Why didn’t I notice the 705 area code when I called? In the back of my mind, I figured the area code was some new cell phone code, like 778, which startled me when it was first introduced. The owner mentioned HST when we talked about pricing. Why didn’t that detail wake me up? in British Columbia we charge Provincial Sales Tax (PST) plus Goods and Services Tax (GST), whereas Ontario businesses charge a combination of the two, called the Harmonized Sales Tax (HST). Perhaps I had temporary amnesia and thought time had slipped back to 2011 or 2012 when B.C. briefly charged the HST.
In any case, my mind had done a superb job of filtering out information that didn’t align with my expectations. Selective perception? Frightening, really.
What does it mean to have an “eye for detail”? I expect myself to have eagle eyes because I am an editor-in-training. But each of us notices some details and not others. It depends on your focus, your task, your mood, your intention. Today I was interested in the details of lipstick shades. I was writing about Phyllis’s lipstick:
“Her lips, Geraldine noticed, were the colour of the heavy hardcover Roget’s Thesaurus she kept under her bed. Claret red. Revlon’s “Certainly Red.” The shade matched Phyllis’s certainty, her sophistication. Not like her grandmother’s “Candy Pink” from Avon, sold by Wilma from upstairs, the Avon Lady and Garnet’s babysitter. No, not that silly, girlish, domesticated pink.
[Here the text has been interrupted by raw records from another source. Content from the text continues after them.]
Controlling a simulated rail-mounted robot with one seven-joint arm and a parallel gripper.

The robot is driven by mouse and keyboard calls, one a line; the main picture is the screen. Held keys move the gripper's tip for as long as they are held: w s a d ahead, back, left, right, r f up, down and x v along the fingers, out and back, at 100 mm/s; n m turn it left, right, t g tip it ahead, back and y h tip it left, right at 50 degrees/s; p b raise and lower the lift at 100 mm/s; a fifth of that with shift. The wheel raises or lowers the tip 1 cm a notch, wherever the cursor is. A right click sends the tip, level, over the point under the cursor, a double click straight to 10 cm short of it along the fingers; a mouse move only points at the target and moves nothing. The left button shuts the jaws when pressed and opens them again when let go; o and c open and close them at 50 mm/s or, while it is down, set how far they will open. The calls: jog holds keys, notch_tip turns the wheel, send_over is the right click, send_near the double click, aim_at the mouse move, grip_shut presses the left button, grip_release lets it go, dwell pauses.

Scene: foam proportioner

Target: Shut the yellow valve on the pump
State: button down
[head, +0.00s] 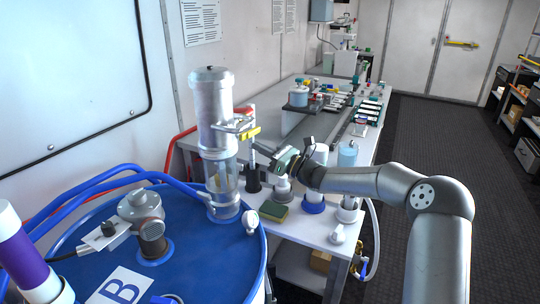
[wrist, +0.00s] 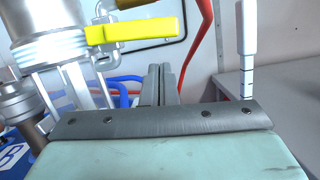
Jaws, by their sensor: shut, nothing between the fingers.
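The yellow valve (head: 250,133) has a bar-like handle on the right side of the upright metal and clear cylinder pump (head: 213,110). In the wrist view the yellow handle (wrist: 135,33) lies roughly level across the upper left, beside a ribbed metal collar (wrist: 48,50). My gripper (head: 257,146) is just right of and slightly below the handle in the head view.
A red-handled part (head: 244,110) sits just above the yellow valve. A blue drum (head: 200,262) with blue hoses stands below the pump. A white-and-grey rod (wrist: 247,50) stands right of my fingers.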

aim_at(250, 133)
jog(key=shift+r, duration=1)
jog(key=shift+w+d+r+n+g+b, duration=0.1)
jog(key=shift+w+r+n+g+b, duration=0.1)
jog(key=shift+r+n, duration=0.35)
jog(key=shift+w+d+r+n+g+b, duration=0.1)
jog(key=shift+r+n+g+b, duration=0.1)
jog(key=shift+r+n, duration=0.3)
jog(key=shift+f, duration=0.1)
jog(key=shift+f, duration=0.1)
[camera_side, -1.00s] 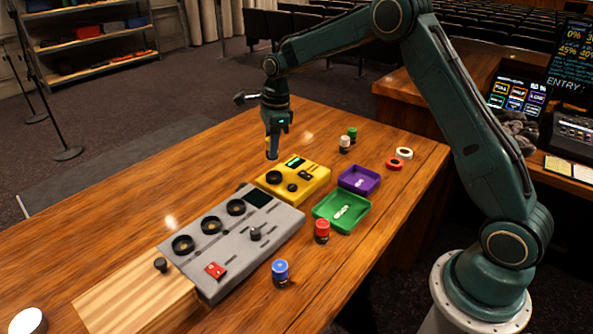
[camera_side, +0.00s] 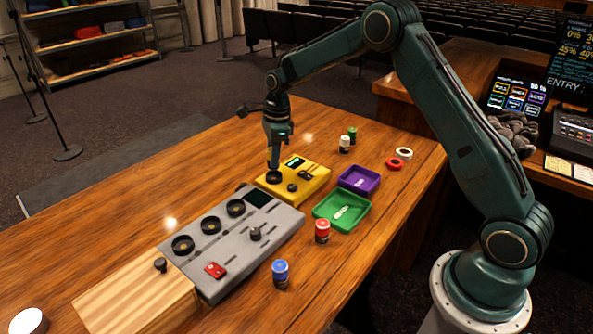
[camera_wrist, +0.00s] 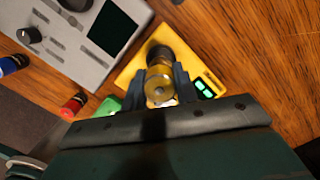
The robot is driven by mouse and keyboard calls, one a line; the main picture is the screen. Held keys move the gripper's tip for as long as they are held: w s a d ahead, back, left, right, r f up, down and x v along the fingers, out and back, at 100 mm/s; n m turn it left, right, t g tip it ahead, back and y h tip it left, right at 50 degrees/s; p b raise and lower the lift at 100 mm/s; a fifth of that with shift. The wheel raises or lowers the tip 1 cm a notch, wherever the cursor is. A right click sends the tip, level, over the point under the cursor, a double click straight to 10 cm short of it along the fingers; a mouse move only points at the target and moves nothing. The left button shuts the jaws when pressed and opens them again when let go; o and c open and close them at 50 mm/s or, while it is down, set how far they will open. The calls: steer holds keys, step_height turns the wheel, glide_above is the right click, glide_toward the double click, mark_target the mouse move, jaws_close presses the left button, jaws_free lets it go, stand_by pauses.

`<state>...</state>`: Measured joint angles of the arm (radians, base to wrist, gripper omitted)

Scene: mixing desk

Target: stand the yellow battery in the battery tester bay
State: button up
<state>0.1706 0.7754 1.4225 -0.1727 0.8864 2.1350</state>
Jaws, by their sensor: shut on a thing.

Far from it.”

I looked up Avon and Revlon lipstick shades from the early 1950s and old book covers of Roget’s Thesaurus (Geraldine, a 13-year-old philologist, keeps a dictionary and a thesaurus under her bed). So many shades of pink and red. Burgundy, geranium, candy floss, salmon, cherry, garnet, ruby, watermelon, and blood.
Some days I notice almost every plant we pass on our walks, marvelling at variegated leaves, unusual blooms, the shape of needles, the saturated cobalt blues and plums of the hydrangea petals. Other times I barely register my surroundings, my attention drawn inward or wrapped around an intimate conversation. An eye for detail, like everything else, is variable, relative, and contingent on context.
As I finish my first course in the editing certificate and work on the final assignment this week, I am grateful that I can switch on my eagle eye when I really need it. When it’s time to proofread, I can shut out distractions and use a ruler to move slowly down a page of text, my antennae out for anomalies, typos, extra spaces. When it’s time for big picture detail, my mind can range like a camera viewfinder, alert to where prose needs a signpost, where a key transition needs ballast.
I have reassured myself that if I weren’t so distracted yesterday by multi-tasking (making a hair appointment while reading my email), I would have noticed I was talking to the owner of a salon located 4,274 kilometres away from my hair. When I set my intention, I have a grand eye for detail.
And yet, I still need a haircut. . . .
Update
In my last post, I said that I would let readers know the results of my fundraiser. Thank you to Barbara Churchill who purchased the Four Seasons quilt for $260—all proceeds went to Black Lives Matter, Vancouver B.C.

No takers for my piece, the Eight Worldly Winds, but that’s okay. I like to see it hanging above my new desk, which is actually a used kitchen table we bought for $20 last week. I’ll be working from home now, and this is my home office. Thank you for reading. Stay safe.